• Exercise prompt: Find all lines in the listing that include the word "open", then copy them.

****************************************

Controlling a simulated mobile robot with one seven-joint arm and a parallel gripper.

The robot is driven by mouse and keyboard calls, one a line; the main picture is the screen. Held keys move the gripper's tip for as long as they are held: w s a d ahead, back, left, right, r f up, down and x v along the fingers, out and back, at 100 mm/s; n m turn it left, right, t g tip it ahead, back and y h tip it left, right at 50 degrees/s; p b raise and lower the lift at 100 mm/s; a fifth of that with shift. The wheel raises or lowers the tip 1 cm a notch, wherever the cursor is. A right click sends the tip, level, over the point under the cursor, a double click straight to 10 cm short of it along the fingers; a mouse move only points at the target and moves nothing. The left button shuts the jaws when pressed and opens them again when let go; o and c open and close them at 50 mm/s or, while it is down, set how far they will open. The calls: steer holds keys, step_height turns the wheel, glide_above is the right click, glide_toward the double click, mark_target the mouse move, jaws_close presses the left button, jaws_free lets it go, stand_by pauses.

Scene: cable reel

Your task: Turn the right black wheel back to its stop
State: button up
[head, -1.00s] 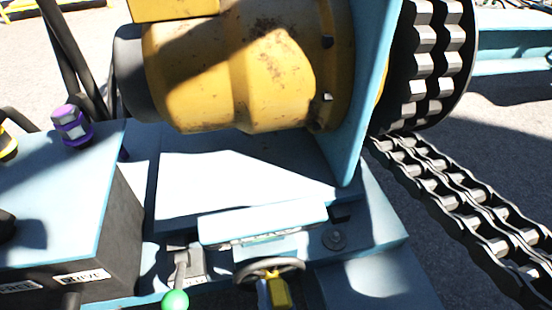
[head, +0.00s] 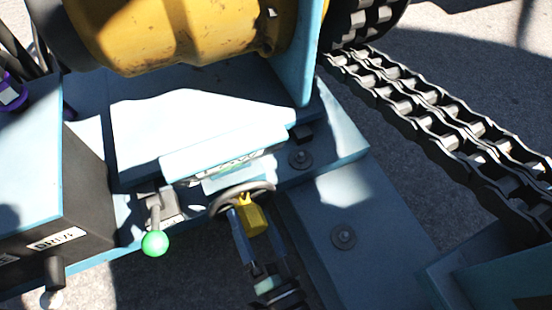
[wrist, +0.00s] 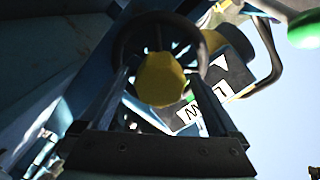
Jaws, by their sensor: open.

****************************************

• Full output:
The robot is driven by mouse and keyboard calls, one a line; the main picture is the screen. Held keys move the gripper's tip for as long as they are held: w s a d ahead, back, left, right, r f up, down and x v along the fingers, out and back, at 100 mm/s; n m turn it left, right, t g tip it ahead, back and y h tip it left, right at 50 degrees/s; p b raise and lower the lift at 100 mm/s; a fifth of that with shift. The wheel raises or lowers the tip 1 cm a notch, wherever the cursor is. A right click sends the tip, level, over the point under the cursor, a double click straight to 10 cm short of it along the fingers; a mouse move only points at the target and moves nothing. The left button shuts the jaws when pressed and opens them again when let go; o and c open and close them at 50 mm/s or, while it is down, set how far they will open. The calls: steer holds keys, step_height turns the wheel, glide_above is the right click, glide_toward the double click, mark_target the mouse move, jaws_close presses the left button, jaws_free lets it go, stand_by pauses.
Jaws, by their sensor: open.

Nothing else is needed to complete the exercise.